New SAT will raise scores 98 points

A new version of the Scholastic Achievement Test was administered for the first time last month and next April a revised scoring system will effectively raise average scores by 98 points.

The changes, which significantly revise both the math and verbal sections, are designed to make the test a better measure of the skills necessary for college-level work, according to a statement issued by the College Board who, with the Educational Testing Service, are responsible for the exam.

Dean of Admissions and Financial Aid Karl Furstenberg chaired the national SAT Committee that developed and approved the changes in 1990.

For starters, the SAT will now be called the SAT-I Reasoning Tests. It will still be divided into verbal and math sections of equal size, but the Test of Standard Written English (TSWE) will no longer be included.

The College Board provided specific information about the revised test.

In the verbal section, the portion testing antonyms will be replaced by questions measuring vocabulary taken in context.

The revised test also places a greater emphasis on reading comprehension, which will now comprise more than half the verbal section in comparison to 30 percent in the old version.

The questions will involve longer reading passages to emphasize critical reading skills.

Ten of the 60 questions on the revised math section will not be in the standard multiple choice format. Instead, students will have to provide their own answers on this portion and will be allowed to use calculators.

According to the College Board, the calculators are not, in theory, needed for the exam but will help students answer the new questions.

"I think that the test is more geared to things that make sense for curricula in high school," Furstenberg said.

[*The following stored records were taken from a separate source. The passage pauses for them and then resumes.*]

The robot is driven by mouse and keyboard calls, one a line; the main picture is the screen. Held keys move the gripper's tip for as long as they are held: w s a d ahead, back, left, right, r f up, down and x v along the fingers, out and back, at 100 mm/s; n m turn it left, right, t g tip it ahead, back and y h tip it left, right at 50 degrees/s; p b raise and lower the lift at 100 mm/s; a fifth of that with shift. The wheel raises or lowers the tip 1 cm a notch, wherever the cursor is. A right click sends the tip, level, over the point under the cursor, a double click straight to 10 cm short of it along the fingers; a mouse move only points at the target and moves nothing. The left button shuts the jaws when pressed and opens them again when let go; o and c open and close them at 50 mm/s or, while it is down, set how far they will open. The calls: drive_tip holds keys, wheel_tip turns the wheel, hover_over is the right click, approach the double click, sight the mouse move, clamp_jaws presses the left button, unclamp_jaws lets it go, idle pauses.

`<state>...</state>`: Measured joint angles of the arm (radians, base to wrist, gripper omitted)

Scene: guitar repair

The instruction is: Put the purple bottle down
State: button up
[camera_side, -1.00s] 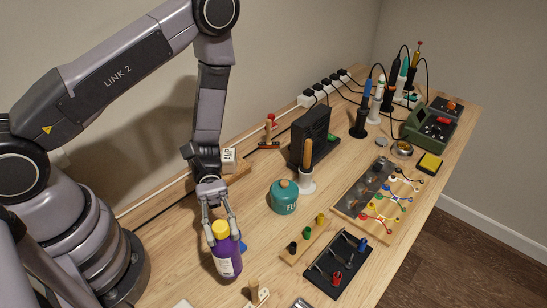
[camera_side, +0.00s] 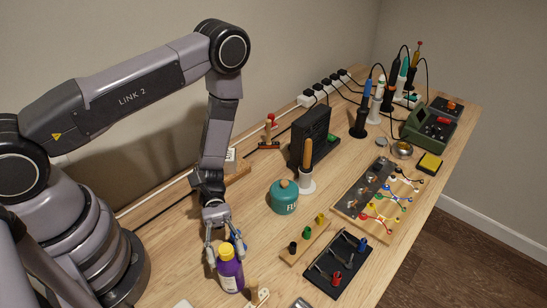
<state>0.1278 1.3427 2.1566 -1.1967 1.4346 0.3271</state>
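The purple bottle (camera_side: 230,276) with its yellow cap (camera_side: 226,251) is upright, low at the front of the bench beside my arm. My gripper (camera_side: 227,256) points down over it, with one finger on each side near the cap and shoulder. The fingers appear closed on the bottle. The bottle's base is near the bench top, but I cannot tell whether it touches.
A teal flux jar (camera_side: 284,198) stands behind and to the right. A wooden strip with small knobs (camera_side: 306,243) and a black tool tray (camera_side: 338,265) lie to the right. A small light-handled item (camera_side: 258,297) lies close to the bottle's base.

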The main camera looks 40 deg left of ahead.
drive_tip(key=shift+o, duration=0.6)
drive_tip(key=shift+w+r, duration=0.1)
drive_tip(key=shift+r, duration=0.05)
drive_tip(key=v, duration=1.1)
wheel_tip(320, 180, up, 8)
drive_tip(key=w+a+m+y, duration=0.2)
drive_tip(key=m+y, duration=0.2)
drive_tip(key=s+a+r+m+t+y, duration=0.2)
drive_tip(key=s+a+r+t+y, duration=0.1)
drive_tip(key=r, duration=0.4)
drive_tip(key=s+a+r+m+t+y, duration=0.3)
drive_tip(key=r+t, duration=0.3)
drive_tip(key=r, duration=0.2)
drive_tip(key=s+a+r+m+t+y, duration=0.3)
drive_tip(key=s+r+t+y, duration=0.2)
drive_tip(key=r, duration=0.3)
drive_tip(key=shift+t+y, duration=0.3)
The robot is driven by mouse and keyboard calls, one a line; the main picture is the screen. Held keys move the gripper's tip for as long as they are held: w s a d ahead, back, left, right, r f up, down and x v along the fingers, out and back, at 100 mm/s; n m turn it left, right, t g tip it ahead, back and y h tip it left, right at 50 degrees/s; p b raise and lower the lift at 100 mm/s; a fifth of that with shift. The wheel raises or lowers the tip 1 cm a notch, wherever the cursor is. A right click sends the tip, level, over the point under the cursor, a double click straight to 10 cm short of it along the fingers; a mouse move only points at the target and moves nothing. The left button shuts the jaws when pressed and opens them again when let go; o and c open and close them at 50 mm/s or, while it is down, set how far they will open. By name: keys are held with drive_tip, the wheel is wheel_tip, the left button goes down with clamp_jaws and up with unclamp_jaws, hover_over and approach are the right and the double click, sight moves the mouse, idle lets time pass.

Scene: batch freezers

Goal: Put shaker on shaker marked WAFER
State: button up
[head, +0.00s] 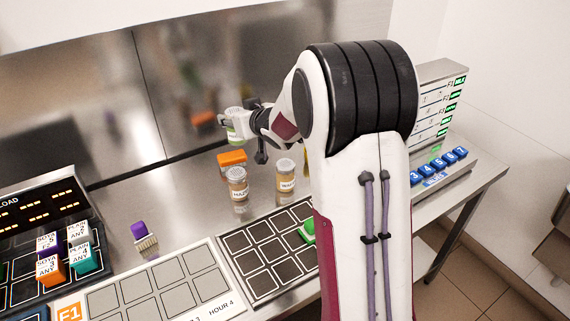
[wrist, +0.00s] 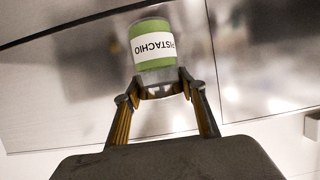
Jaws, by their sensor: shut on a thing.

The new scoring system will set the average verbal and math scores at 500. The average 1993 scores were 424 verbal and 478 math, according to the College Board.

The test scores used to be centered at 500, but in recent years the averages have dropped, according to the College Board.

The recentering is designed to correct discrepancies in the average scores which fuels the misconception that students who score better on the math section are relatively stronger in math.

Conversion tables will be provided to allow comparisons of recentered scores and former scores.

Furstenberg said the recentering should not affect Dartmouth's admissions process because the highest range will not increase by as much as in the middle range.

He added that the recentering was necessary to reflect a changing population of test takers. He said the test was last recentered in the 1940s.

About 1.5 million students take SATs every year, according to the College Board.

The former Achievement Tests are now called SAT-II Subject Tests, but only the name has changed. A new Writing Test will include an essay, sentence correction questions and revision-in-context passages. In the future English as a Second Language will be added.

The recentering of scores will affect these tests as well.

Furstenberg said the new tests will play the same role in admissions as the old.

The College Board tests are the second most important factor in the admissions process behind an applicant's high school transcript. "They are certainly a useful measure," Furstenberg said.

"There are some bright kids around the country that a selective college might miss [without the SAT]," he said. "I think we're pretty savvy about that."

The College Board hopes the new test will diminish the value of formal coaching courses in preparation of the SAT. "I think these changes help to address the coaching to some degree," Furstenberg said. "It will de-emphasize the role of coaching."

Furstenberg said it is difficult to coach for the reading comprehension section and the student-produced response math questions.